What are the Fundamentals of this relationship?
What keeps the bonds strong is the significant economic aid that Pakistan enjoys, dynasties in the Arabian Gulf enjoy protection from the Pakistani military and lastly religious affinity.

Economic Aid

The First and foremost problem with Pakistan is that, it is a country that survives on economic aid to sustain the functioning of the country. If it were not for this aid, Pakistan would be close to economic collapse as was seen in the balance of payments crisis in 2008[1]. The 2 major contributors to this are the United States and the Kingdom of Saudi Arabia. Other GCC countries also contribute to the coffers of the Pakistani government, but none to the tune of KSA. The United States since 9/11 have contributed close to $17 billion in aid to Pakistan according to statistics[2] recently published. In late 2009, the US congress agreed to a package of $7.5 billion in civil aid over 5 years as well as an additional $2billion in military aid agreed in October 2010[3]. There are no public figures to aid offered by KSA however; many have mentioned that contributions are significant – for example when oil prices reached their peak of $147, the Pakistani government had received a $300million grant from KSA in order to provide a budgetary cushion (in order to fill the fiscal gap) to the high oil prices.

In May 1998 when Pakistan was deciding whether to respond to India’s test of five nuclear weapons, the Saudis promised 50,000 barrels per day of free oil to help the Pakistanis cope with the economic sanctions that might be triggered by a counter test. The Saudi oil commitment was a key to then Prime Minster Nawaz Sharif’s decision to proceed with testing. It cushioned the subsequent U.S. and EU sanctions on Pakistan considerably[4]. The post-1998 economic support by KSA was maintained for 3 years with deferred payments which were written off at the end of the term. In early 2008, they again agreed to deferred payments.

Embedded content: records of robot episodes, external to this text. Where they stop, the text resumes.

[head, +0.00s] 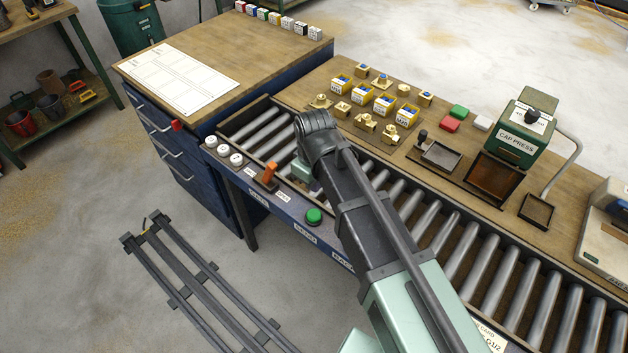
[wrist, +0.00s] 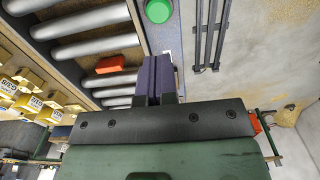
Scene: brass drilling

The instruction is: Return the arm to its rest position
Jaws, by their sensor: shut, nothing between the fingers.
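My arm reaches up from the bottom of the head view over the roller conveyor (head: 450,240), with its dark wrist bent above the conveyor's near edge. My gripper (wrist: 158,82) shows in the wrist view with its two dark purple fingers together and nothing between them. In the head view the gripper is mostly hidden behind my wrist. In the wrist view the fingers lie over the edge of the conveyor, close to an orange block (wrist: 110,64); I cannot tell whether they are at the same height.
A green button (head: 314,215), an orange lever (head: 270,172) and white knobs (head: 223,150) line the conveyor's front rail. Yellow bins (head: 384,103), brass parts (head: 365,122) and the green cap press (head: 520,130) stand behind. Floor rails (head: 190,275) lie at the lower left.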

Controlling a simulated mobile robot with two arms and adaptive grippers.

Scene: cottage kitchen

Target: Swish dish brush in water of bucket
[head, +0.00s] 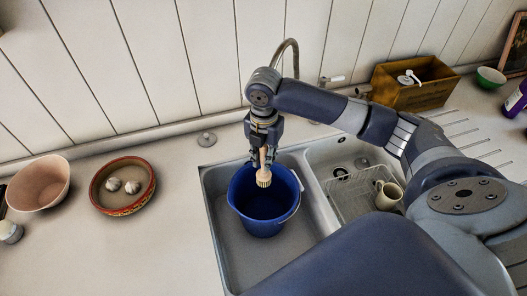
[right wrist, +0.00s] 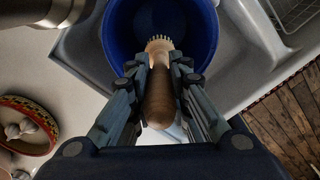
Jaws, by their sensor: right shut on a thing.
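A blue bucket (head: 280,217) stands in the left basin of the sink. My right gripper (head: 264,160) hangs over the bucket's back rim and is shut on the dish brush (head: 264,178), which has a pale wooden body and light bristles. In the head view the bristles point down over the bucket's opening. In the right wrist view the gripper (right wrist: 158,85) holds the brush handle (right wrist: 160,100), with the bristle end over the bucket (right wrist: 118,20). Water in the bucket cannot be made out. My left gripper does not show.
The sink (head: 222,240) has a right basin with a wire rack (head: 345,200) and a cream mug (head: 387,194). A patterned bowl (head: 122,208) and a pinkish bowl (head: 40,186) stand on the left counter. A wooden box (head: 420,92) stands at the back right. The tap (head: 290,45) rises behind my right arm.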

As one can see, Pakistan's corrupt and security-phobic mindset squanders away its finances without investing in developmental activities and is hence highly reliant on economic aid from the US and the KSA in particular. Pakistan greatly relies on the support provided by the KSA in order to survive. Pakistan spends more money on military expenditure (estimated to be $5billion, of course Pakistan receives aid in addition to this which mostly is military[5]) than education (estimated to be just 2.2% of GDP – i.e. $3 billion).

Military Relations

One of the major components to the Pakistani – GCC relations is military cooperation. Due to the economic situation of Pakistan, Pakistan has relied on other nations footing the bill for defence requirements. Most of the Pakistani defence requirements are provided under the guise of military aid to combat terror. However, it is acknowledged that much of the military aid is actually being diverted to being used to fund weapons purchases in order to be used against India - Former president Pervez Musharraf admitted that US military aid given to Pakistan during his tenure was used to strengthen defences against India[6].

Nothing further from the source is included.